→ Data lines
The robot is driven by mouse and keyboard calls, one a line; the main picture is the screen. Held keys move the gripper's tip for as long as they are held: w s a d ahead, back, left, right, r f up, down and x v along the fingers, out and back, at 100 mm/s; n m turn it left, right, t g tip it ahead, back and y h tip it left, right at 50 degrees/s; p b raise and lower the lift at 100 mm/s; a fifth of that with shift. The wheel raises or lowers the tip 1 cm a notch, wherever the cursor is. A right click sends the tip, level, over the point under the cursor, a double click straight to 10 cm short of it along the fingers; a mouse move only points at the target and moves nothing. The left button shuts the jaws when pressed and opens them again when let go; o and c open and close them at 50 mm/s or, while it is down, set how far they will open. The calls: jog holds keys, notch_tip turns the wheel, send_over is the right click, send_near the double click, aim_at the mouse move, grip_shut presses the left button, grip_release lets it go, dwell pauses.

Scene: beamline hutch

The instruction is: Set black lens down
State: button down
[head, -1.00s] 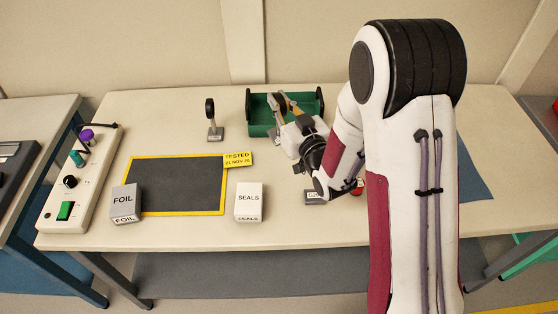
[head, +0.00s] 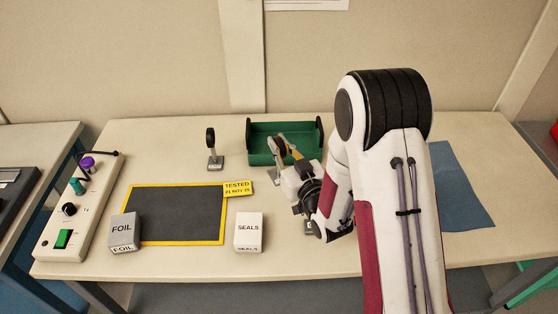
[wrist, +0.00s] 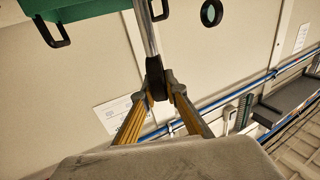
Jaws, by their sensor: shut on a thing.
---
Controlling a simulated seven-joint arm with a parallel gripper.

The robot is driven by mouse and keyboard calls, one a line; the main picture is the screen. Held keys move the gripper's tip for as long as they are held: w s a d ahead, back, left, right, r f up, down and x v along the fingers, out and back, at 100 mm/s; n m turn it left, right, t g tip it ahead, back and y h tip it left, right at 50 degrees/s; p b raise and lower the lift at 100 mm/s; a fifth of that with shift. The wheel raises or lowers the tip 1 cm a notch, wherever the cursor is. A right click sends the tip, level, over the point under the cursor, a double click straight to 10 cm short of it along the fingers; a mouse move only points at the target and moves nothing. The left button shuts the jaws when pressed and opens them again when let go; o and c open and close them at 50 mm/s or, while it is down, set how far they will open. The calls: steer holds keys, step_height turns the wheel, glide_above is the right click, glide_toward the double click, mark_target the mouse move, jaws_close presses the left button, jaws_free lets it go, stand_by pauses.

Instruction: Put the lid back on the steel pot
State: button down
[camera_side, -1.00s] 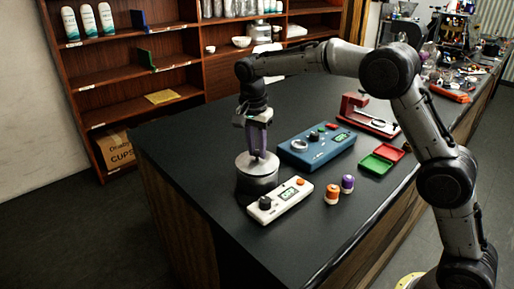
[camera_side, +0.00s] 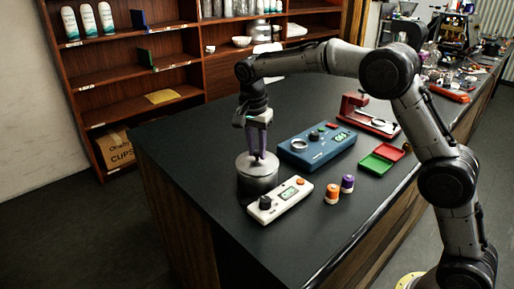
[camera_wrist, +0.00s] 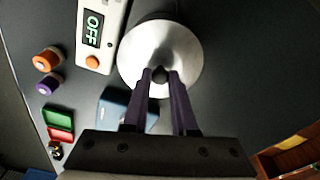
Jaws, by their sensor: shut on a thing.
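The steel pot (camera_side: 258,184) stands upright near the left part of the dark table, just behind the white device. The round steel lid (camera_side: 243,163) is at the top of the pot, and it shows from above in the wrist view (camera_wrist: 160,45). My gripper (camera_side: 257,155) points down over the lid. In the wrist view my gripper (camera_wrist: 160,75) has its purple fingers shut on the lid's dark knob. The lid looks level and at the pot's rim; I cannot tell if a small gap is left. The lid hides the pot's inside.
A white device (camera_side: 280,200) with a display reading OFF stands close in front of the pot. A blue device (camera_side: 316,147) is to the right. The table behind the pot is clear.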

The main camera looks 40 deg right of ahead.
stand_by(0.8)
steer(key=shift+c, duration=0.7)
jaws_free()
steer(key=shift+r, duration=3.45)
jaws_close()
...
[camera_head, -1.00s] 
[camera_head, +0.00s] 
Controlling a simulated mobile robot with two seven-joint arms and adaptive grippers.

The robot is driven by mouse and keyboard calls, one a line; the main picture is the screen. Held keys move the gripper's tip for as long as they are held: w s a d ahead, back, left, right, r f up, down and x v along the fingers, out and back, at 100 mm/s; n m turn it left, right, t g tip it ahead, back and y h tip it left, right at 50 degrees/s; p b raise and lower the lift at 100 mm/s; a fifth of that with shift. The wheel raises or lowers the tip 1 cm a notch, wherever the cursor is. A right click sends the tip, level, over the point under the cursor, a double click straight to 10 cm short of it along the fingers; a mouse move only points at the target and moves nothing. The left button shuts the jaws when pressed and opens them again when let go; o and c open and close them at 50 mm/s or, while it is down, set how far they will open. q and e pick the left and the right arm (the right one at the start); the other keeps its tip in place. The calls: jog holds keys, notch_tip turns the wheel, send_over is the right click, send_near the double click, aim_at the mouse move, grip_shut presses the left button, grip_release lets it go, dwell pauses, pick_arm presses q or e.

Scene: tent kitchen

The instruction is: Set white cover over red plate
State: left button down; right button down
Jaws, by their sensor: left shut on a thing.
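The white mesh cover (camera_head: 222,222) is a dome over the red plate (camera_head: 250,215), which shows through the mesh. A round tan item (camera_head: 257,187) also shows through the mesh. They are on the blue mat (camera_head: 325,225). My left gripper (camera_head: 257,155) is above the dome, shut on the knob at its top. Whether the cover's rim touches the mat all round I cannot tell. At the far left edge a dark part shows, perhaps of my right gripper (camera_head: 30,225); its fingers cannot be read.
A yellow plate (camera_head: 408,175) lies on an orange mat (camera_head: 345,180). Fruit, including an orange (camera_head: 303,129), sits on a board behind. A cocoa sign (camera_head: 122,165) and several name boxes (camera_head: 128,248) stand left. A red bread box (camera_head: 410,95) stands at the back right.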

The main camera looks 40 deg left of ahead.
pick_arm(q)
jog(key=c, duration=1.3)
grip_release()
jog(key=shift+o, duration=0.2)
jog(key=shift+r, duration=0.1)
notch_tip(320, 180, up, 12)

→ Required work
From the records above, pull out every line containing the word "Scene".

→ Task response
Scene: beamline hutch
Scene: tent kitchen

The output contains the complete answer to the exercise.